Return each entry exactly, with none missing.

= = = = = = =

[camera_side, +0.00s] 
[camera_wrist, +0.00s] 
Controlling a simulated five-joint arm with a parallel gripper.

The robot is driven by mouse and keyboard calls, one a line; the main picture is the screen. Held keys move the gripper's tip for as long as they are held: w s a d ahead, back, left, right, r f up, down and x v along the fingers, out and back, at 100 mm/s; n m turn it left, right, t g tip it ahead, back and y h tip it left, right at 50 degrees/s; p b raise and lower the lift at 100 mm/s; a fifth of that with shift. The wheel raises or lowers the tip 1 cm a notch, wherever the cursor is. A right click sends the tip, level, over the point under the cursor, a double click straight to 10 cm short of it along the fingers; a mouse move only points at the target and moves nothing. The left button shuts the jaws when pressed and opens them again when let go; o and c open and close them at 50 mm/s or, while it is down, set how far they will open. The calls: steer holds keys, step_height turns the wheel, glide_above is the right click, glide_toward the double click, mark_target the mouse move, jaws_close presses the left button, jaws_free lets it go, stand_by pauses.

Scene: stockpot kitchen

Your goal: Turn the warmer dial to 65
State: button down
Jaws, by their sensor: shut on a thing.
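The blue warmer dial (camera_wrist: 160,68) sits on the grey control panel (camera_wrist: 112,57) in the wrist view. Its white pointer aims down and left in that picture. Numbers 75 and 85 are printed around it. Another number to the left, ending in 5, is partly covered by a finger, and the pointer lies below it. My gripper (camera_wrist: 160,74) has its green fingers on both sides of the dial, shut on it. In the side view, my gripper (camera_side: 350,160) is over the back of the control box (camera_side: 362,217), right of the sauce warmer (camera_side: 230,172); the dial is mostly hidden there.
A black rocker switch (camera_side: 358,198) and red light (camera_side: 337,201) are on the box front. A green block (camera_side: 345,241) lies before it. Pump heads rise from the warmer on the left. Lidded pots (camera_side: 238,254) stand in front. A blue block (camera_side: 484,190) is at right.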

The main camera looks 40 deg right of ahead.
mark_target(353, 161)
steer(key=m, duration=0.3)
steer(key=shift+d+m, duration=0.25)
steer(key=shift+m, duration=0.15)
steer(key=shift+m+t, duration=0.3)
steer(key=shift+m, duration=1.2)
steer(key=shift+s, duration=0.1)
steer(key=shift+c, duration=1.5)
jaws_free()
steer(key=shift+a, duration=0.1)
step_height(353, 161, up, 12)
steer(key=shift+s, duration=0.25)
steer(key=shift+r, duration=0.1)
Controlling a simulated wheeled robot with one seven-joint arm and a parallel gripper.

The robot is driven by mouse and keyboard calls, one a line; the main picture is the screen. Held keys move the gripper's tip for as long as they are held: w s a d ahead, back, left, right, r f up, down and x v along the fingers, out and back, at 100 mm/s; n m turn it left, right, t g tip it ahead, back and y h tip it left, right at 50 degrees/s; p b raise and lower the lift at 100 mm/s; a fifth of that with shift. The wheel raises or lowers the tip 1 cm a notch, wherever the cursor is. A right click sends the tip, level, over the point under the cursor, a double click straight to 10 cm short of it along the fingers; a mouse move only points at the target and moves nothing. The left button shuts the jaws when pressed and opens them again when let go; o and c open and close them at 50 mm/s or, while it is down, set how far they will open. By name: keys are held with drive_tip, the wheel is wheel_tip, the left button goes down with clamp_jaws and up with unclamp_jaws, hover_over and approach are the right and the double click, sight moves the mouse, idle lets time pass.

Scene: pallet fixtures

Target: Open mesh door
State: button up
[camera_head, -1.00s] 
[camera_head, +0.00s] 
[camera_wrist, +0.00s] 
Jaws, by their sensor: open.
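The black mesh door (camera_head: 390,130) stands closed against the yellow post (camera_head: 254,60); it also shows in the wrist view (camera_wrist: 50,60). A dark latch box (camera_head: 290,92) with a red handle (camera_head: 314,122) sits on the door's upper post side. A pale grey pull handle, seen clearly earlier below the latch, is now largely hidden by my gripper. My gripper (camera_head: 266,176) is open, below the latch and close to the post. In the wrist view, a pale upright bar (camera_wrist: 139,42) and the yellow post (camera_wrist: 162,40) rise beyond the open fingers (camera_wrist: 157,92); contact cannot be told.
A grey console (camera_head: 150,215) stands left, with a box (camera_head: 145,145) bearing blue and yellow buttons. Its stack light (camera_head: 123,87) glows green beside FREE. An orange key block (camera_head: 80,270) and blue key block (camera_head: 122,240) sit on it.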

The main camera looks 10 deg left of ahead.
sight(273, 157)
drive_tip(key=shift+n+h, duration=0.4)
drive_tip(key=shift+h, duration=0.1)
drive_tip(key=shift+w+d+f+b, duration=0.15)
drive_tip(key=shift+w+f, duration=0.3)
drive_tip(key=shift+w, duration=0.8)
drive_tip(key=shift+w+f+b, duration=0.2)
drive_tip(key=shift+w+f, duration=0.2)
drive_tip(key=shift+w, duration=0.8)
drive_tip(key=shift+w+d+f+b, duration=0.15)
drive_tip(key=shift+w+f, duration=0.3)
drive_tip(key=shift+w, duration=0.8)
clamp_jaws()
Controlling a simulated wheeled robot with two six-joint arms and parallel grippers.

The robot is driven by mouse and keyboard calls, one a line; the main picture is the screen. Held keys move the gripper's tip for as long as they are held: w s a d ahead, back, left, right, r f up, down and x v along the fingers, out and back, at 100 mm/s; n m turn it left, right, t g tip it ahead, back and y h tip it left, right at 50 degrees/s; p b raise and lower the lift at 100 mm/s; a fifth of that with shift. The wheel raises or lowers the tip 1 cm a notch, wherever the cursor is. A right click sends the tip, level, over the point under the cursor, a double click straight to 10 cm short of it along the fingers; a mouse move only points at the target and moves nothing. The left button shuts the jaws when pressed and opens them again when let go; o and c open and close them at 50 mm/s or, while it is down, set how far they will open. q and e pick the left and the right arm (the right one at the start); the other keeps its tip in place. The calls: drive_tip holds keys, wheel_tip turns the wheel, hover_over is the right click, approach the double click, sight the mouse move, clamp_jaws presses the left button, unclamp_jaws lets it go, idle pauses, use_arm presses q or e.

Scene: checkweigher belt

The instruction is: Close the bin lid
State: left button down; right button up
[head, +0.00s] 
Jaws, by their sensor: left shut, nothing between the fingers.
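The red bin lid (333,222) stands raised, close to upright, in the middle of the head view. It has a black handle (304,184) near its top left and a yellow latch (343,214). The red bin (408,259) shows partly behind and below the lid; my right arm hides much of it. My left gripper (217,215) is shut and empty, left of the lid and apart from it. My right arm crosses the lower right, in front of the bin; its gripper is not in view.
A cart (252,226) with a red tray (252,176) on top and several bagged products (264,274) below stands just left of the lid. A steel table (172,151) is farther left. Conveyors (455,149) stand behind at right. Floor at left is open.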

= = = = = = =

:: EXERCISE RESPONSE ::
[camera_side, +0.00s] 
[camera_wrist, +0.00s] 
Controlling a simulated five-joint arm with a parallel gripper.

The robot is driven by mouse and keyboard calls, one a line; the main picture is the screen. Held keys move the gripper's tip for as long as they are held: w s a d ahead, back, left, right, r f up, down and x v along the fingers, out and back, at 100 mm/s; n m turn it left, right, t g tip it ahead, back and y h tip it left, right at 50 degrees/s; p b raise and lower the lift at 100 mm/s; a fifth of that with shift. The wheel raises or lowers the tip 1 cm a notch, wherever the cursor is. A right click sends the tip, level, over the point under the cursor, a double click straight to 10 cm short of it along the fingers; a mouse move only points at the target and moves nothing. The left button shuts the jaws when pressed and opens them again when let go; o and c open and close them at 50 mm/s or, while it is down, set how far they will open. The calls: steer holds keys, step_height turns the wheel, glide_above is the right click, glide_toward the double click, mark_target the mouse move, jaws_close presses the left button, jaws_free lets it go, stand_by pauses.

Scene: stockpot kitchen

Your goal: Turn the warmer dial to 65
State: button down
Jaws, by their sensor: shut on a thing.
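The blue warmer dial (camera_wrist: 160,68) sits on the grey control panel (camera_wrist: 112,57) in the wrist view. Its white pointer aims down and left in that picture. Numbers 75 and 85 are printed around it. Another number to the left, ending in 5, is partly covered by a finger, and the pointer lies below it. My gripper (camera_wrist: 160,74) has its green fingers on both sides of the dial, shut on it. In the side view, my gripper (camera_side: 350,160) is over the back of the control box (camera_side: 362,217), right of the sauce warmer (camera_side: 230,172); the dial is mostly hidden there.
A black rocker switch (camera_side: 358,198) and red light (camera_side: 337,201) are on the box front. A green block (camera_side: 345,241) lies before it. Pump heads rise from the warmer on the left. Lidded pots (camera_side: 238,254) stand in front. A blue block (camera_side: 484,190) is at right.

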The main camera looks 40 deg right of ahead.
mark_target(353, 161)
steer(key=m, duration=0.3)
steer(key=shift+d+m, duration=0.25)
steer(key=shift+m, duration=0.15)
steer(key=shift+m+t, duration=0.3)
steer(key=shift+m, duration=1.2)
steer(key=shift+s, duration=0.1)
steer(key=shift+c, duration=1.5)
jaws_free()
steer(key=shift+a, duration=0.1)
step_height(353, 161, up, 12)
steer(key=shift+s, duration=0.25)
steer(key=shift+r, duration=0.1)
Controlling a simulated wheeled robot with one seven-joint arm and a parallel gripper.

The robot is driven by mouse and keyboard calls, one a line; the main picture is the screen. Held keys move the gripper's tip for as long as they are held: w s a d ahead, back, left, right, r f up, down and x v along the fingers, out and back, at 100 mm/s; n m turn it left, right, t g tip it ahead, back and y h tip it left, right at 50 degrees/s; p b raise and lower the lift at 100 mm/s; a fifth of that with shift. The wheel raises or lowers the tip 1 cm a notch, wherever the cursor is. A right click sends the tip, level, over the point under the cursor, a double click straight to 10 cm short of it along the fingers; a mouse move only points at the target and moves nothing. The left button shuts the jaws when pressed and opens them again when let go; o and c open and close them at 50 mm/s or, while it is down, set how far they will open. By name: keys are held with drive_tip, the wheel is wheel_tip, the left button goes down with clamp_jaws and up with unclamp_jaws, hover_over and approach are the right and the double click, sight moves the mouse, idle lets time pass.

Scene: pallet fixtures

Target: Open mesh door
State: button up
[camera_head, -1.00s] 
[camera_head, +0.00s] 
[camera_wrist, +0.00s] 
Jaws, by their sensor: open.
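The black mesh door (camera_head: 390,130) stands closed against the yellow post (camera_head: 254,60); it also shows in the wrist view (camera_wrist: 50,60). A dark latch box (camera_head: 290,92) with a red handle (camera_head: 314,122) sits on the door's upper post side. A pale grey pull handle, seen clearly earlier below the latch, is now largely hidden by my gripper. My gripper (camera_head: 266,176) is open, below the latch and close to the post. In the wrist view, a pale upright bar (camera_wrist: 139,42) and the yellow post (camera_wrist: 162,40) rise beyond the open fingers (camera_wrist: 157,92); contact cannot be told.
A grey console (camera_head: 150,215) stands left, with a box (camera_head: 145,145) bearing blue and yellow buttons. Its stack light (camera_head: 123,87) glows green beside FREE. An orange key block (camera_head: 80,270) and blue key block (camera_head: 122,240) sit on it.

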The main camera looks 10 deg left of ahead.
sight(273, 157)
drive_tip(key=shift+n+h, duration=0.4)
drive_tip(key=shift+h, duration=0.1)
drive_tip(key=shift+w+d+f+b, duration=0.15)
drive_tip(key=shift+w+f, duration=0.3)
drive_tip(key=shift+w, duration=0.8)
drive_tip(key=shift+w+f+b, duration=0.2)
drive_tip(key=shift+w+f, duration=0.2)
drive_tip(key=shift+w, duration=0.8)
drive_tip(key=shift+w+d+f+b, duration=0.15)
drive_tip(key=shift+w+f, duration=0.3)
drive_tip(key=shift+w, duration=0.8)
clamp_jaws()
Controlling a simulated wheeled robot with two six-joint arms and parallel grippers.

The robot is driven by mouse and keyboard calls, one a line; the main picture is the screen. Held keys move the gripper's tip for as long as they are held: w s a d ahead, back, left, right, r f up, down and x v along the fingers, out and back, at 100 mm/s; n m turn it left, right, t g tip it ahead, back and y h tip it left, right at 50 degrees/s; p b raise and lower the lift at 100 mm/s; a fifth of that with shift. The wheel raises or lowers the tip 1 cm a notch, wherever the cursor is. A right click sends the tip, level, over the point under the cursor, a double click straight to 10 cm short of it along the fingers; a mouse move only points at the target and moves nothing. The left button shuts the jaws when pressed and opens them again when let go; o and c open and close them at 50 mm/s or, while it is down, set how far they will open. q and e pick the left and the right arm (the right one at the start); the other keeps its tip in place. The calls: drive_tip holds keys, wheel_tip turns the wheel, hover_over is the right click, approach the double click, sight the mouse move, clamp_jaws presses the left button, unclamp_jaws lets it go, idle pauses, use_arm presses q or e.

Scene: checkweigher belt

The instruction is: Close the bin lid
State: left button down; right button up
[head, +0.00s] 
Jaws, by their sensor: left shut, nothing between the fingers.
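The red bin lid (333,222) stands raised, close to upright, in the middle of the head view. It has a black handle (304,184) near its top left and a yellow latch (343,214). The red bin (408,259) shows partly behind and below the lid; my right arm hides much of it. My left gripper (217,215) is shut and empty, left of the lid and apart from it. My right arm crosses the lower right, in front of the bin; its gripper is not in view.
A cart (252,226) with a red tray (252,176) on top and several bagged products (264,274) below stands just left of the lid. A steel table (172,151) is farther left. Conveyors (455,149) stand behind at right. Floor at left is open.

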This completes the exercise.